Está la Conferencia Episcopal Venezolana –que en una línea divergente a la del Papa Francisco- llama a la desobediencia civil y a la resistencia pacífica. Esa entidad religiosa señala que “No se puede permanecer pasivos, acobardados ni desesperanzados. Tenemos que defender nuestros derechos y los derechos de los demás”.
Finalmente, pero no menos importante, están los venezolanos de a pie, que mediante los pocos recursos que tienen –whatsapp y redes sociales- difunden videos tomados con el celular de lo que está ocurriendo y coordinan acciones conjuntas.
La suma de estos factores nos retrotraen al 23 de enero de 1958, jornada cívica en la cual se liquidó a la dictadura de Marcos Pérez Jiménez.
En una columna en “El Universal”, José Díaz expresa:
El 23 de enero de 1958 es parte de esas fechas históricas significativas de nuestra historia política moderna, y que representa un símbolo de los esfuerzos y los sacrificios que tuvo que hacer el país para rescatar y establecer un sistema democrático, y como éste debe ser consecuente con las libertades y derechos de los ciudadanos, ser el escenario de una equilibrada y constructiva interacción política y representar, en definitiva, una alternativa cierta para el desarrollo de la nación y superar así los vicios y limitaciones que ponen en peligro la real vigencia de sus instituciones y de los derechos de todos.
En Venezuela están dadas las condiciones para que se impongan las “elecciones ya!”, porque hay reserva moral en el ámbito político: personas conocidas y valoradas por la población.
A ellos les sugerimos que tomen a Nelson Mandela como modelo a imitar. Hacemos votos para que las nuevas autoridades venezolanas se impregnen de la sabiduría para gobernar que exhibió el líder sudafricano.
Muy diferente es el escenario en Brasil. Allí impera una democracia republicana. Lamentablemente, eso no evita que la corrupción -en mayor o menor grado- impregne a todos los partidos y a la inmensa mayoría de los políticos. La visión generalizada es que en ese ámbito todo está “podrido”. No hay una reserva moral que pueda tomar con las “manos limpias” las riendas del poder. Por tanto, no parecería prudente la exigencia de elecciones “diretas já!” ¿A quién escogerían? ¿El mismo perro con diferente collar?

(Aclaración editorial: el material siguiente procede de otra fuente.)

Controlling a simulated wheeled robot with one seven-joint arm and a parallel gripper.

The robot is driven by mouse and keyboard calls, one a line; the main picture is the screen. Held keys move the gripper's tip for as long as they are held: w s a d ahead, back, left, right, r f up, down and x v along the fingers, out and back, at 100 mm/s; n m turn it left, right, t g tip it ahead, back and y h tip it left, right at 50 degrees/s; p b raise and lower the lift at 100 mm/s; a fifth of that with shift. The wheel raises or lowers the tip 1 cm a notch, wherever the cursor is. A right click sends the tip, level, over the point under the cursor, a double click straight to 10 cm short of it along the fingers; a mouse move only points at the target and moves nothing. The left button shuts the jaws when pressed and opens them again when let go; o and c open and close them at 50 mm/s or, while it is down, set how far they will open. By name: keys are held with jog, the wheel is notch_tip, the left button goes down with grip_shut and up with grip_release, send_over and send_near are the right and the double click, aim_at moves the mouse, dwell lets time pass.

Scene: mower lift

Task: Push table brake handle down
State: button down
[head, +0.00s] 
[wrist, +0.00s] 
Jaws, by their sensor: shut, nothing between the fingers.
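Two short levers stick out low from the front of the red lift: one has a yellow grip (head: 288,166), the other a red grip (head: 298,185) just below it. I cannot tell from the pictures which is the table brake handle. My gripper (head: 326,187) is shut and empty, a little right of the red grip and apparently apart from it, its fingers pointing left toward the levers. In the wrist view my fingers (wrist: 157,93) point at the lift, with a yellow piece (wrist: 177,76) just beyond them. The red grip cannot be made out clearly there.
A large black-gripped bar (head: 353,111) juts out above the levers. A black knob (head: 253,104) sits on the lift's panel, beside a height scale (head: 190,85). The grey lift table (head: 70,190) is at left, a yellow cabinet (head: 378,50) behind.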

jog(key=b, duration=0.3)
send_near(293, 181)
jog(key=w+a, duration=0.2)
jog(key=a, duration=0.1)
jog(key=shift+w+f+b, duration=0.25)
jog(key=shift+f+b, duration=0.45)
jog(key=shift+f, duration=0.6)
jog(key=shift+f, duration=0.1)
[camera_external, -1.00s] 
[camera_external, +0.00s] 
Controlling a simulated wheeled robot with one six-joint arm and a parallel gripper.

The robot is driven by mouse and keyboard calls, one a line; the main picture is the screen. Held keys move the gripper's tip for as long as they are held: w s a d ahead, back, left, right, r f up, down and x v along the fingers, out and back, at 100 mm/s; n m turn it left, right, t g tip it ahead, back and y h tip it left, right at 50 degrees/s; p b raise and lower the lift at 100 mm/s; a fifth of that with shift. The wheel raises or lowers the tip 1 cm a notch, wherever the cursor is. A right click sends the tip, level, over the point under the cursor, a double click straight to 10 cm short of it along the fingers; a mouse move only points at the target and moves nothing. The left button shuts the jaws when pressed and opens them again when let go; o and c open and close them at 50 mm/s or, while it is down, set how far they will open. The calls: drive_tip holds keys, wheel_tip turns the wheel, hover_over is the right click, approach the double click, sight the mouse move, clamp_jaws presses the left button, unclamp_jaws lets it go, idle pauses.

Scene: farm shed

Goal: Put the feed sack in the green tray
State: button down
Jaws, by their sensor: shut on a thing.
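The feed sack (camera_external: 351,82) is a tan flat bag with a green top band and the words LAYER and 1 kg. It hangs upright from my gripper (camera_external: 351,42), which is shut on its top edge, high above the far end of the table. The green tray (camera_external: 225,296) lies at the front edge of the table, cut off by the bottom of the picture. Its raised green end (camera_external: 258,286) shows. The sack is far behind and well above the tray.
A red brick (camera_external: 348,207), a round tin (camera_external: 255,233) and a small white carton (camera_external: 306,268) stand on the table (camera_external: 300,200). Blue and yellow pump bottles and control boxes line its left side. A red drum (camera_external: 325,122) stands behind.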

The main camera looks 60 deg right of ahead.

La prueba de esto es, que según las encuestas el favorito para ganar unas potenciales elecciones es Lula, que paradójicamente, enfrenta varias causas penales por corrupción.
En cambio, quienes han sobresalido desde el punto de vista ético, han sido las instituciones republicanas. Hay un Poder Judicial que investiga y encarcela a los delincuentes, por muy poderosos que sean; los órganos del contralor están funcionando adecuadamente; existe una prensa independiente que recoge y difunde información de interés público.
Dadas esas realidades tan dispares, ¿qué sería lo más indicado para cada una de estas dos naciones?
Es claro que en Venezuela es imperioso “purgar” a las instituciones de elementos “tóxicos” y volver a edificar un sistema republicano de gobierno. En consecuencia, es forzoso que Maduro y su comparsa sean alejados del poder y se convoque a elecciones limpias lo más pronto posible.
En cambio en Brasil lo urgente es “purificar” al sistema político. Por consiguiente, no parecería apropiado convocar a elecciones directas en forma inmediata. En otro artículo ya habíamos mencionado que, a nuestro entender, lo más prudente sería la instalación de un gobierno provisorio mientras la justicia termina de “fumigar”. La jefatura debería estar en manos de alguien con moral intachable, que despierte consenso general.
Actualmente quien se acerca más a ese perfil, es el juez Sérgio Moro. Según un sondeo de Datafolha, él sería uno de los pocos brasileños capaces de derrotar a Lula en una segunda vuelta electoral.
Esa circunstancia hace surgir nuevos temores: “Que los tribunales acaben por convertirse en amos y señores de una democracia desfigurada”. Incluso André Singer -asesor de comunicación internacional de Lula en su primer mandato- hace referencia a los jueces de Curitiba como el “Partido de la Justicia”.
Con el fin de disipar esos recelos, Moro ha enfatizado que “No tengo intención de ir a una carrera política. Mi trabajo es como magistrado, así de simple (…) lo importante es el trabajo institucional, el poder judicial y sus instituciones. Entonces, debemos enfocarnos en el fortalecimiento de las instituciones porque esto también implica el fortalecimiento de nuestra democracia”.
Para garantizar que su postura se mantenga en el tiempo -y para impedir posibles tentaciones- lo ideal sería que la constitución brasilera prohibiera que jueces y fiscales ingresen a la política, por lo menos hasta cinco años después de haber dejado sus cargos.
En conclusión, vemos que los contextos en Venezuela y en Brasil son diametralmente opuestos. Y lo que es aconsejable para un país, no lo es necesariamente para el otro. Incluso, hasta podría ser perjudicial y tener efectos contrarios a los buscados.